European Union leaders will meet tomorrow to discuss the future of Greece but it is likely that talks will extend into the long run as a consensus on what should happen next won't be easy to reach.
The repercussions of a Greek default are already being felt as the rating agencies have signaled a hard line stance on developments.
Greece, Ireland and now Portugal have all suffered downgrades. Meanwhile the European Central Bank has warned that if Greece defaults, it will no longer have access to funding.
According to a Reuters report, the leader will be discussing three options that include a bond buyback of Greek debt and public sector credit enhancement.
A second option would include the issuance of new 30-year Greek bonds to replace existing debt in a swap operation. Both of these options, however, would likely still result in a downgrade to selective default.
A third option also being discussed is based on a tax imposed on the financial sector. It would involve an agreement with private banks that have large holdings of Greek debt to maintain exposure. This third option would be unlikely to trigger a default said the Reuters report.

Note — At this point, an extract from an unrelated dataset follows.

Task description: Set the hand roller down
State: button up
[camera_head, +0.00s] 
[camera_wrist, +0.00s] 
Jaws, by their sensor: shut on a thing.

On the U.S. side, which is also grappling with its own drama unfolding over the debt ceiling, the uncertainty added by Europe has created volatility in pricing. This uncertainty is also likely to remain over the summer months if the Greek issue remains unresolved.
"No one wants to sell and leave money on the table if in fact this is the start of something bigger," said Jesse Litvak, a managing director at Jefferies & Co. "Bid Offer spreads are still pretty bad. We still need a resolution to the debt ceiling in the immediate future, and I think Europe is going to be a longer term issue. But rest assured, if 1400 SPX starts becoming a reality (Corporate Earnings so far have killed it this earnings season) non-agency prices will melt higher."